Os pobres e os desempregados desesperam e anseiam por soluções que, em princípio, são bandeiras das esquerdas. No espectro político português é o PCP o maior e mais antigo Partido dessa área, sendo que o PS, reivindicando-se também de esquerda, tem uma prática de compromisso que o descredibiliza nessa pretensão.
O que li deixou-me perplexo. Aquele documento é uma utopia, sem ligação à realidade. Dir-se-ia que estamos no Portugal dos anos 60, sem economia global, sem União Europeia, sem Euro. Que vivemos num país cheio de recursos naturais e em que o Estado tem capacidade para os investimentos propostos em todas as áreas – renovação da frota pesqueira, construção de fábricas, indústria pesada, regresso em força à agricultura, subida geral dos salários e pensões, nacionalização dos sectores estratégicos, etc. É um puro delírio, à maneira da antiga Albânia, como se pode ver pela leitura do referido texto.
Que conclusão tirar daqui? Pela leitura que faço, o PCP reconhece implicitamente neste documento que não tem propostas viáveis para a crise. Ao propor TUDO não chega a NADA. Aponta para um país mítico, uma espécie de Brigadoom ideal, no qual só não entramos porque uma legião de homens maus barra o caminho, contra os interesses de milhões de homens bons que têm todas as qualidades excepto a de serem capazes de vencer a minoria dos demónios.
No fundo o que este documento diz é o seguinte: no quadro político do actual regime não há soluções para os problemas dos pobres; só com uma nova revolução, que desta vez vá até ao fim, que saia da zona euro, e da União Europeia; que feche as fronteiras à livre circulação de pessoas e bens; que ignore todos os compromissos internacionais e que institua Portugal como uma espécie de aldeia gaulesa que resiste sozinha ao invasor romano.
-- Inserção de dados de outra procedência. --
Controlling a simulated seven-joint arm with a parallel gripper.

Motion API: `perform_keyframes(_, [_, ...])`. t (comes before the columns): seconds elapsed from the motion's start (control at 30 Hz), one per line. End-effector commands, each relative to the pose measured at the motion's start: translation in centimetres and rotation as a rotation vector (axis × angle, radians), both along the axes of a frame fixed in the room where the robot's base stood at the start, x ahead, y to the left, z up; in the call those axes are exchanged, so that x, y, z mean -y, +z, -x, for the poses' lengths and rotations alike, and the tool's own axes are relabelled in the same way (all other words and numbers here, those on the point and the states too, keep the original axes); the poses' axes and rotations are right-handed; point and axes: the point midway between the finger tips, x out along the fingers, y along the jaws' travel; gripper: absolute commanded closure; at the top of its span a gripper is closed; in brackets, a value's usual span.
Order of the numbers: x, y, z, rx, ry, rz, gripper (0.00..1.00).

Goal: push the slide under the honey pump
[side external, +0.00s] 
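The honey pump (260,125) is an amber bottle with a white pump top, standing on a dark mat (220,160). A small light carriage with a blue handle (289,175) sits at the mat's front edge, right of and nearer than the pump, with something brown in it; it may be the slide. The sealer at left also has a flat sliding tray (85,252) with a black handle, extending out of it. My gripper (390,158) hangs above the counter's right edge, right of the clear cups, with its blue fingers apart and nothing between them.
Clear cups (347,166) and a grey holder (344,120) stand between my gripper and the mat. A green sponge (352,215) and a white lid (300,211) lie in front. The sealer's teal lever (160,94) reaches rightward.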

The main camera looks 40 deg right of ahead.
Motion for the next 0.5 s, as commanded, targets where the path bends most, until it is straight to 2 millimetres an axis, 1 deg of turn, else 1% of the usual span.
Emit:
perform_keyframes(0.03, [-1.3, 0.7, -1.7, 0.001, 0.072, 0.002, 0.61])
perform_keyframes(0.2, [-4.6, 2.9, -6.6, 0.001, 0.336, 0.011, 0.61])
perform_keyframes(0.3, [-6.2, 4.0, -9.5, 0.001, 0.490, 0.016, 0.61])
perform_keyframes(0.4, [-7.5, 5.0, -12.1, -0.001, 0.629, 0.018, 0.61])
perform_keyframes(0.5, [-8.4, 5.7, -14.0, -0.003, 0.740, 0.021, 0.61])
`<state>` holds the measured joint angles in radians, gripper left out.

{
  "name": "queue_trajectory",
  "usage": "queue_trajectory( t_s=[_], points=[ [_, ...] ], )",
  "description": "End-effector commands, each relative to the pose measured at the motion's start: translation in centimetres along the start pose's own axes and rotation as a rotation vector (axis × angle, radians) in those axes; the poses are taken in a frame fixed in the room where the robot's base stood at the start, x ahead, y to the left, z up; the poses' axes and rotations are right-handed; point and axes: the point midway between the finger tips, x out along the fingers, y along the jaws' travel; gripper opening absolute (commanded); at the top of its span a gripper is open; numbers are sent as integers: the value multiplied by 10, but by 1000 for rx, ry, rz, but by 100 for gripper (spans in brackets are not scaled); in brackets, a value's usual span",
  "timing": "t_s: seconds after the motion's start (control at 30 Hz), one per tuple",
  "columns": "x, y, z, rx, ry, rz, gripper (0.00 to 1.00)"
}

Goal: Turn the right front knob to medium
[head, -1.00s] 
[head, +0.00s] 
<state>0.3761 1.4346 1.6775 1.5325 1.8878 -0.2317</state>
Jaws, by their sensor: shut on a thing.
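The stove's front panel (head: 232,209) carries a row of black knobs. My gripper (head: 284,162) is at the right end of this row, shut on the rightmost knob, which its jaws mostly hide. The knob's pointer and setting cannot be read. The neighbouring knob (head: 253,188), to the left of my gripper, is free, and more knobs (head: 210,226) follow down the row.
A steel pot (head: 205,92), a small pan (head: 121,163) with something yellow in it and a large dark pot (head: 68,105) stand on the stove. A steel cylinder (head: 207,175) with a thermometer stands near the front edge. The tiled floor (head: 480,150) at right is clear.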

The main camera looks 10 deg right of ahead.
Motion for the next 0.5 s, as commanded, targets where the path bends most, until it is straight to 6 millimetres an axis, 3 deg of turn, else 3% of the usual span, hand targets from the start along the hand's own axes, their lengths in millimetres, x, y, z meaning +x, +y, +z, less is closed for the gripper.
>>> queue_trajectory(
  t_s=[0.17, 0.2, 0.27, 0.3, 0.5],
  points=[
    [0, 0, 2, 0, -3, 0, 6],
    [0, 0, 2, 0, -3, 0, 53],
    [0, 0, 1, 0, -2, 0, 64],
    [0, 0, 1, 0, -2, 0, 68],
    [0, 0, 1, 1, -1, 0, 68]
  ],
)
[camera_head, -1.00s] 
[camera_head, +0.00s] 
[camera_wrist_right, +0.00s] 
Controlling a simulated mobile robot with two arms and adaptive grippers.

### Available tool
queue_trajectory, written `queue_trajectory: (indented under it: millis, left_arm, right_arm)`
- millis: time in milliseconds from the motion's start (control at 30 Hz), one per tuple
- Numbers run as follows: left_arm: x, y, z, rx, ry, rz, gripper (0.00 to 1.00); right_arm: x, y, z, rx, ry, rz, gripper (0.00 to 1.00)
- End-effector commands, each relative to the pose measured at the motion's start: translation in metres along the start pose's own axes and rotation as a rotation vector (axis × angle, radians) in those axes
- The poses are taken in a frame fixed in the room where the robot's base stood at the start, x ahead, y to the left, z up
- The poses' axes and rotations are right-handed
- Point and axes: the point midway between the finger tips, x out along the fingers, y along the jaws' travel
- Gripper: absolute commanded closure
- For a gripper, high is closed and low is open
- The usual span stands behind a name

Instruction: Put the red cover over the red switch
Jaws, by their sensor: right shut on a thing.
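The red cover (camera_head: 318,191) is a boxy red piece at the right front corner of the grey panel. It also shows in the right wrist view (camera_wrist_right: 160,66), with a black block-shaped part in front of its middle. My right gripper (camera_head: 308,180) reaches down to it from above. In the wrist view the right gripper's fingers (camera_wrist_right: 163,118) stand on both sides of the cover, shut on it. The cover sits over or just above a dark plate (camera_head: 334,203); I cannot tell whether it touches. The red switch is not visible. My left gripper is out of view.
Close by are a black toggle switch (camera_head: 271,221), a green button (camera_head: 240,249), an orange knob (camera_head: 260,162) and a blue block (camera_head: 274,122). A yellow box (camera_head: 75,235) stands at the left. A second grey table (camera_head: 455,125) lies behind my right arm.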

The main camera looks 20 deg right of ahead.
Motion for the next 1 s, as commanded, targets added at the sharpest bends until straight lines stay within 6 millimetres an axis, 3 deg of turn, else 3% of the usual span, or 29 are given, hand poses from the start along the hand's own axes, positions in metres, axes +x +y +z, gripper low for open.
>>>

Reconheço que sem o PCP os pobres e os excluídos estariam ainda pior do que estão. Que a sua acção é necessária para que haja alguma resistência à enxurrada do capital financeiro mundial. Mas a opção por medidas revolucionárias cria ilusões que acabam por funcionar como a fé dos crentes e transformam os discordantes em criminosos ( no documento faz-se esta ligação, bem claramente...)
Infelizmente o movimento comunista mundial fracassou estrondosamente quanto ao objectivo mil vezes proclamado de “Proletários de todo o mundo, uni-vos!” Desgraçadamente quem se uniu foi o capital de todo o mundo. Hoje o dinheiro não tem fronteiras e a crise mundial aí está a prová-lo. Ao contrário dos proletários, explorados por todo o lado e sem capacidade de luta internacional eficaz.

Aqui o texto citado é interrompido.